Verdun – House of Bones
In the mid 70’s my husband, a Captain then, my daughter, and I visited the Verdun Battleground which was not all that far from where my husband was stationed with the 2/81st Artillery Battalion in the Strassburg Kaserne near Idar-Oberstein, Federal Republic of Germany or West Germany as it was really known to us then.
Verdun was a necessary trip for these two history loving adults (not sure what my very young daughter thought of the trip).
My personal interest in all history has always had to do more with intelligence operations, rather than the fighting, but I was very eager to see this vaulted military battlefield.
I tried to take it all it.
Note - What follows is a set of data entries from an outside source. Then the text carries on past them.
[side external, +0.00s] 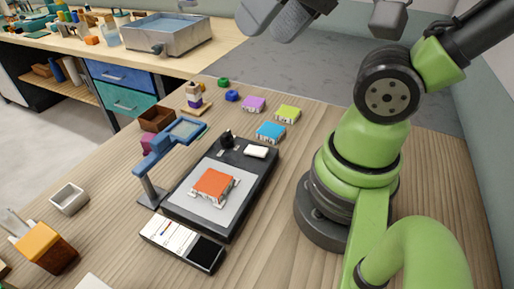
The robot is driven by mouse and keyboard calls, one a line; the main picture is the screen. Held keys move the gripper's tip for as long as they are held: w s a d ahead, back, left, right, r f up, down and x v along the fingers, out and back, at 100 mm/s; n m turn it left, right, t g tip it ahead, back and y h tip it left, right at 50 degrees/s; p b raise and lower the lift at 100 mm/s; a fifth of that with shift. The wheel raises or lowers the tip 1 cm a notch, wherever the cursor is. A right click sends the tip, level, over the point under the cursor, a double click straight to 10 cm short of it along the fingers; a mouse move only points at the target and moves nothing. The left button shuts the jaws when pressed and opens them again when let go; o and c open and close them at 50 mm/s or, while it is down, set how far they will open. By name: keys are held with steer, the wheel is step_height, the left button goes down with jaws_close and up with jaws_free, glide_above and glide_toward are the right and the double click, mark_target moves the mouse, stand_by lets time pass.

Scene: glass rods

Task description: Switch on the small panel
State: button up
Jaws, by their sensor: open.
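A small flat panel (183,244), part white with printed marks and part glossy black, lies on the wooden table in front of the dark board. Whether it is lit or has a switch is too small to tell. It seems to be the small panel, but I cannot be sure. My gripper (276,20) shows only in part at the top edge, grey, open and empty. It is high above the table, far from the panel and touching nothing.
The dark board (251,178) carries a grey sheet, an orange block (213,185) and a white piece (256,152). A blue stand (152,190) rises at its left. Coloured blocks (270,132) lie behind. A small grey tray (69,199) and an orange holder (46,248) stand left.

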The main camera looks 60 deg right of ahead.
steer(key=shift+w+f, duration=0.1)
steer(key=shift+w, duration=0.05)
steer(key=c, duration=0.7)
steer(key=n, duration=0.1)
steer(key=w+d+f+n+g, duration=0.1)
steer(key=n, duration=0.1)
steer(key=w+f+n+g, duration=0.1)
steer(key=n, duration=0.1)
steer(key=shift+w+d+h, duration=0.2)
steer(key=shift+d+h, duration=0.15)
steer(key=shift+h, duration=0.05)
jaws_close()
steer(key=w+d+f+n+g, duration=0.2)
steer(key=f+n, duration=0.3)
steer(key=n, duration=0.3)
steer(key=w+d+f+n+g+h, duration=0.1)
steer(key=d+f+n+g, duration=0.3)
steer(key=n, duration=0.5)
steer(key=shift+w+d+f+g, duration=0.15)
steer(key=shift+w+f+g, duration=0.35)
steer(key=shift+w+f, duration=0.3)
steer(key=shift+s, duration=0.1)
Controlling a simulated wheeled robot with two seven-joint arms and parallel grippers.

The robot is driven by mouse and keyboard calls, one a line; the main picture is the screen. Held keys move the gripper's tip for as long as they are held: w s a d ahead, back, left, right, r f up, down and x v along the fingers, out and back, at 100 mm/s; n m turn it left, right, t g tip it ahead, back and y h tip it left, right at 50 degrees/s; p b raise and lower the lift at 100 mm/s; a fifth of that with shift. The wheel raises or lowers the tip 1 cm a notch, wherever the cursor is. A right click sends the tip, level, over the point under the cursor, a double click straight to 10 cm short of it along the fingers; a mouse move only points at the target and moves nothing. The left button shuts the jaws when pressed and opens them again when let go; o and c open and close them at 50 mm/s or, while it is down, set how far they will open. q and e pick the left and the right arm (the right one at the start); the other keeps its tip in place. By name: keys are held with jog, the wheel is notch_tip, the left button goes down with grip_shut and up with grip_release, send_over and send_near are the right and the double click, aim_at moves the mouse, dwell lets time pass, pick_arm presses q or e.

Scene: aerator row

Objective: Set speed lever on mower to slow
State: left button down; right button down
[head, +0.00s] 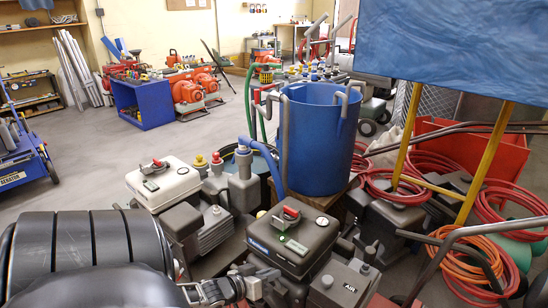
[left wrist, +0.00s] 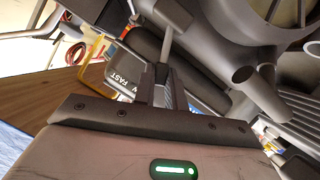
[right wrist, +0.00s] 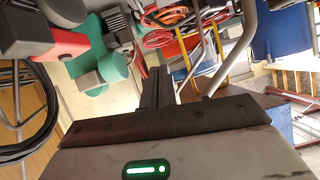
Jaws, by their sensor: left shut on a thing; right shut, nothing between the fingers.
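My left gripper (head: 258,286) is low in the head view, beside a dark engine (head: 297,242) with a red-topped cap. In the left wrist view its fingers (left wrist: 162,85) are shut on a thin grey rod, which looks like the speed lever (left wrist: 168,42). A dark panel with the white word FAST (left wrist: 119,80) lies just left of the fingers. The fingers hide the lever's held end, and I cannot tell its exact setting. My right gripper (right wrist: 157,88) is shut and empty in the right wrist view, apart from the grey bar beyond it.
A blue barrel (head: 318,140) stands behind the engine. A second engine with a pale tank (head: 163,183) is to the left. Red and orange hoses (head: 470,262) and a yellow-legged stand (head: 488,160) crowd the right. Open floor (head: 90,185) lies at the left.

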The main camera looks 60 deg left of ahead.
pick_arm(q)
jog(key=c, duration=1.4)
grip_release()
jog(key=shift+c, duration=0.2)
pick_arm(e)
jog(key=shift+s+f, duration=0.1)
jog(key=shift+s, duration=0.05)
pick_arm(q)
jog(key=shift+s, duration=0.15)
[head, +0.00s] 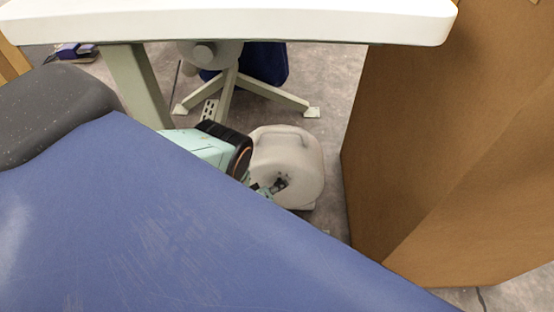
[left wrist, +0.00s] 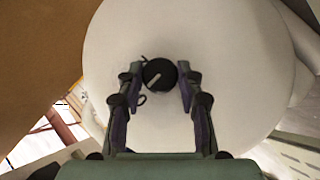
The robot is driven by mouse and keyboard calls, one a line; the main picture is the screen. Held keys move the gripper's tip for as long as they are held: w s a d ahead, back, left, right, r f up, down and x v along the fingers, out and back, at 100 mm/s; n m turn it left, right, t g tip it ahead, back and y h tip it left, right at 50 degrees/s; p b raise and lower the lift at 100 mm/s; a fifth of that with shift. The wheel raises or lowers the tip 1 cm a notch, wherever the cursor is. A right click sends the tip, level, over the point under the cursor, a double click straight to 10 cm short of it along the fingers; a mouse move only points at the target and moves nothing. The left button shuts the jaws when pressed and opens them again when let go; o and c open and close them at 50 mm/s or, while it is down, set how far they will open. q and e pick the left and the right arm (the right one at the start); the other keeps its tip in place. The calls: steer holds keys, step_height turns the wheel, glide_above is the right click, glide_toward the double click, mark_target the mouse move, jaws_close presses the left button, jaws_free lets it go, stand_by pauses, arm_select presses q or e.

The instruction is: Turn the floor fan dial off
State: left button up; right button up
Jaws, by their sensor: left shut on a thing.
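The floor fan (head: 305,165) is a rounded cream-white unit on the floor under the white table; its pale face also fills much of the left wrist view (left wrist: 225,45). Its dial (left wrist: 160,75) is a round black knob with a light pointer line slanting toward the lower left. My left gripper (left wrist: 160,80) is shut on the dial, with one finger on each side of it. In the head view my left gripper (head: 270,187) is small at the fan's front, partly hidden by the blue surface. My right gripper is not in view.
A white tabletop (head: 240,22) spans the top, above the fan. A large brown cardboard box (head: 440,150) stands close to the fan's right. A big blue surface (head: 150,225) fills the lower left foreground. A metal stand with splayed feet (head: 275,95) is behind.

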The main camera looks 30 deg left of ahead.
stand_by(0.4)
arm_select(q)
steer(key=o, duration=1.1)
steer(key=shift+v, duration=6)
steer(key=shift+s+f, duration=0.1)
I beefed up my revisiting of works about Verdun before the trip, and read additional sources out loud to Bob and poor Angela on our road trip.
In the seventies, Verdun Battlefield was still an awkwardly denuded section of land in an otherwise bucolic French landscape.
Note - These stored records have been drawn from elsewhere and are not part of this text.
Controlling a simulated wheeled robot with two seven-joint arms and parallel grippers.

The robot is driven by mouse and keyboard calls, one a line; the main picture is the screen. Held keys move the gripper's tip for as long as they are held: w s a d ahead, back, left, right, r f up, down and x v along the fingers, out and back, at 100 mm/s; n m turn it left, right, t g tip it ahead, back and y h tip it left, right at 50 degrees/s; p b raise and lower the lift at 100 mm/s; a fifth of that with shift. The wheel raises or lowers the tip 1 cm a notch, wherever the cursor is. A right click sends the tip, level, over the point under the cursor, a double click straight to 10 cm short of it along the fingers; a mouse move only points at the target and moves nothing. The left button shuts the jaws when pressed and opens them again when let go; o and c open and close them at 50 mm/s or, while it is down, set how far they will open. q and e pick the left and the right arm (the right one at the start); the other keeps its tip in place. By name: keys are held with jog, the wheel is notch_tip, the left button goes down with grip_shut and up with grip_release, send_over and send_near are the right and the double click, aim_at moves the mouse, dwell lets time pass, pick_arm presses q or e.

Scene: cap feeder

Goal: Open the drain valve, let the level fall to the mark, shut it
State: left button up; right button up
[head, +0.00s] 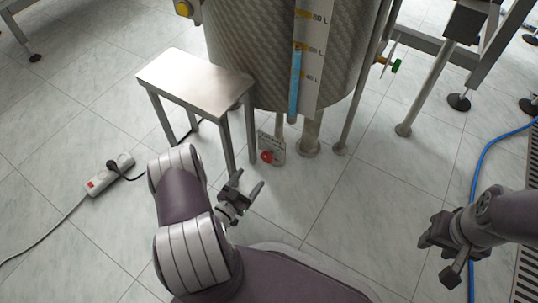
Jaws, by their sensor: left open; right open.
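A large steel tank (240,45) stands at the top centre. Its white level scale (313,60) reads 80, 60 and 40 L, with orange marks. The blue level column (294,85) tops out near the 60 L line. A small red part (267,157) shows at a pale plate under the tank; a green-handled fitting (395,66) is at the tank's right. I cannot tell which is the drain valve. My left gripper (248,185) is open and empty, in front of and below the red part. My right gripper (433,259) is open and empty at the lower right, away from the tank.
A steel step stool (195,75) stands left of the tank. A power strip (110,174) with a cable lies on the floor at left. The tiled floor between my grippers is clear.

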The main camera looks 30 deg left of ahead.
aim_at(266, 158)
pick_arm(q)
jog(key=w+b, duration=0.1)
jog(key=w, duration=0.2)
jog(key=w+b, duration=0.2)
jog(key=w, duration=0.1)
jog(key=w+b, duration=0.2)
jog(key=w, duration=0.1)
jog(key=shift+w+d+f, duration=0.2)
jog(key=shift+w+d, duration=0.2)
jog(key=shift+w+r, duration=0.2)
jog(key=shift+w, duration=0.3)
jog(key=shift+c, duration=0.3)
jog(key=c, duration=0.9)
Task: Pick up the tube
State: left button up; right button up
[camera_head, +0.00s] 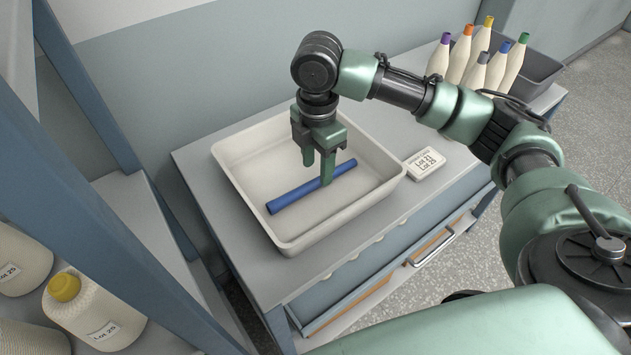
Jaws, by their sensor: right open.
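The blue tube (292,196) lies slantwise in a white tray (377,195) on a grey cabinet top. My right gripper (317,172) points down over the tray, with its fingers apart. One finger overlaps the tube in the picture, right of its middle, and the other shows beyond it on the far side. Part of the tube is hidden behind the near finger. Whether the fingers touch the tube I cannot tell. My left gripper is not in view.
Several cones with coloured tips (462,55) stand by a dark grey bin (537,72) at the back right. A blue-framed shelf (95,150) with yarn bobbins (92,312) stands at left.

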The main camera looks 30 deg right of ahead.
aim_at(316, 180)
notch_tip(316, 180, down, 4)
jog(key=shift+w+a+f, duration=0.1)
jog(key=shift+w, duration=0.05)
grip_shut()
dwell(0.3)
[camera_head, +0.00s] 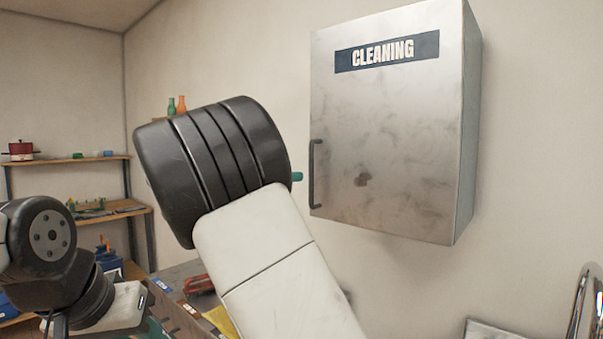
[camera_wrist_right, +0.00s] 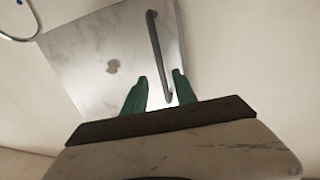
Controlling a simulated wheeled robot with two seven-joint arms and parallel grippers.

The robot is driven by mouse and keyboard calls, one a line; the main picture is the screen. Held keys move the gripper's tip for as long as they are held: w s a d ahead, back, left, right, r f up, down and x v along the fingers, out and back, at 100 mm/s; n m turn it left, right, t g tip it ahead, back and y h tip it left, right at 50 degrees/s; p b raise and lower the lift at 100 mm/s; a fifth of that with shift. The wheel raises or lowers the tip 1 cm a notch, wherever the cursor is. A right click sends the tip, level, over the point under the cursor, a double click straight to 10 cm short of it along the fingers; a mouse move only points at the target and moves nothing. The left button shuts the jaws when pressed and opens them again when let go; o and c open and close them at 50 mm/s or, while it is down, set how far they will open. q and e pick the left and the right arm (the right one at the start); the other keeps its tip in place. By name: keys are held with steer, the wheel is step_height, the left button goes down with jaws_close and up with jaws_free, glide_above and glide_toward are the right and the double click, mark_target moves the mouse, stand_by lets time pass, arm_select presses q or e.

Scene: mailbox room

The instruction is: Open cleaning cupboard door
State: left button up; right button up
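The grey metal cleaning cupboard (camera_head: 390,140) hangs on the wall at the right of the head view, with its door shut. Its dark vertical handle (camera_head: 315,174) is on the door's left edge. My right gripper (camera_head: 297,176) is mostly hidden behind my arm there; a green fingertip shows just left of the handle. In the right wrist view the two green fingers of the gripper (camera_wrist_right: 160,75) are spread, with nothing gripped. The handle (camera_wrist_right: 157,50) lies between them in the picture, apart from both fingers. My left arm shows at the lower left; its gripper does not.
Wooden shelves (camera_head: 100,212) with a red pot (camera_head: 21,150) and small items stand at the back left. Bottles (camera_head: 177,105) sit on a shelf behind my right arm. The wall below the cupboard is largely clear.

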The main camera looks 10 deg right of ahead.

It had been a pleasant trip in an area of Europe which is at once both French and German, even then. Kind of like Virginia and West Virginia with a similarly separating language. A lovely drive, some French wine and food, and then the battlefield.
All was good until I visited the House of Bones. Inside the memorial is a somber but tasteful mausoleum with the names of many of the fallen and their units. Elegant, respectful. Then I left the interior of the memorial and walked around the exterior of the building. From the exterior, I looked through windows into the basement which is the tomb of the unidentified fallen, actually, the bones of the identified fallen. In piles of major bones laid the remains of those who had died, unnamed at that savage WW1 battlefield.
From that point, a different reality about war became part of my psyche. The utter waste of war can be felt viscerally by looking at those heaps of bones, once individuals, personalities, family members, lovers, future leaders, and now crumbling bones of those who once dreamed, loved, feared, cared.
So, I honor our military and their civilian counterparts, but not, not the waste and inhumanity of war.